Yes, I said it. This case is a little bit of a shocker and turns on its head everything that we have known about RPAPL §881 proceedings.
On February 26, 2019, Justice Melissa Crane of the New York Supreme Court (CUCS Housing Development v. Clifford S. Aymes) (Index No. 159303/2018), granted a developer the right to underpin (i.e. permanently encroach upon the foundation of an adjacent property) in her ruling on the developer's RPAPL §881 proceeding.
It has long been held, and is set forth in the legislative history of RPAPL §881, that the proceeding is for temporary access to a neighbor's property in order to make improvements to your property and is not a vehicle by which the court can grant the right to permanently encroach or otherwise alter the neighbor's property. However, Justice Crane did the latter granting "...the petitioner's request for a license for the purposes of installing protective works, including underpinning, pursuant to RPAPL §881..."

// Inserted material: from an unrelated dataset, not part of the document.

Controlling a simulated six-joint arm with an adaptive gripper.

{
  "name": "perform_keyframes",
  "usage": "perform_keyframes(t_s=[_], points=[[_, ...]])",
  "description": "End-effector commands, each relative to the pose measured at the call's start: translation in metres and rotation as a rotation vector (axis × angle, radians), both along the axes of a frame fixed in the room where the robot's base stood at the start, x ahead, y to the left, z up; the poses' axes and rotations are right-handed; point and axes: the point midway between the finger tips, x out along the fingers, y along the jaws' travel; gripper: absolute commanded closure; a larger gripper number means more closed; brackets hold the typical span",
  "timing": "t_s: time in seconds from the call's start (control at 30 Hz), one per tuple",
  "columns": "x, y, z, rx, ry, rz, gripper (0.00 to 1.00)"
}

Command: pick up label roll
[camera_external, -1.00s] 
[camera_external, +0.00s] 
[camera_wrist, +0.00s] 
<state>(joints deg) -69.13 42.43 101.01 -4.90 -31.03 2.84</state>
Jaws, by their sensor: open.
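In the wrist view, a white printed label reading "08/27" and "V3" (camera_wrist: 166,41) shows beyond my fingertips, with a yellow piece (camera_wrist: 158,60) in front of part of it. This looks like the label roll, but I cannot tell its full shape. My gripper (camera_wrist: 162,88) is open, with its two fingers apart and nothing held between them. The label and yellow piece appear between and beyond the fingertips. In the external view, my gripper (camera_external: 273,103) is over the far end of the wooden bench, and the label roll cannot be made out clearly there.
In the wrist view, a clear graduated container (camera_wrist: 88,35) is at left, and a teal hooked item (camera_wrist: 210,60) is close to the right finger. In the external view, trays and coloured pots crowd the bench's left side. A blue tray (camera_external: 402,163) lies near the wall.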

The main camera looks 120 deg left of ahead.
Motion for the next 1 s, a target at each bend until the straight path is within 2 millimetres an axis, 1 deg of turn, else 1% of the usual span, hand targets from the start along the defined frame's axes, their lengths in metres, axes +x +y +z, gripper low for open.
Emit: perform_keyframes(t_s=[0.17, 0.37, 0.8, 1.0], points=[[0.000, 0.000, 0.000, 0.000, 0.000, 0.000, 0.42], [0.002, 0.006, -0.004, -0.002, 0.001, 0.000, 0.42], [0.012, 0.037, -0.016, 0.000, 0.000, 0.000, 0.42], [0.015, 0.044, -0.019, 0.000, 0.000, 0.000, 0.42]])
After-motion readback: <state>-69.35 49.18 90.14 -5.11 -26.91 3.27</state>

There were some nuances to the case, including the fact that the respondent's property was vacant and in disrepair and the respondent had no technical objection, just refused (it is noted that the respondent appeared pro se). On the other side was a petitioner who was building affordable housing for the homeless and whose contractor testified that there were no reasonable alternatives to underpinning and that if they were able to redesign it would mean going through a timely and costly re-approval process with the City of New York.
So, a sympathetic petitioner won out and was granted relief by a court outside of what has repeatedly been held to be beyond the purview of the court's jurisdiction. Perhaps, morally, it seems to be the right decision, but, legally, it is probably not. Will the decision stand? The respondent did appeal but in the interim at the damages hearing ordered by the court, the petitioner suddenly changed its tune and found an alternative to underpinning, thereby withdrawing its request for the right to underpin and rendering the appeal moot.
While it is still good case law in the First Department and may so remain, (and will undoubtedly be cited by developers/owners seeking the right to underpin), this anomaly may endure until or unless this case is tested in other matters. It certainly makes for interesting things to come.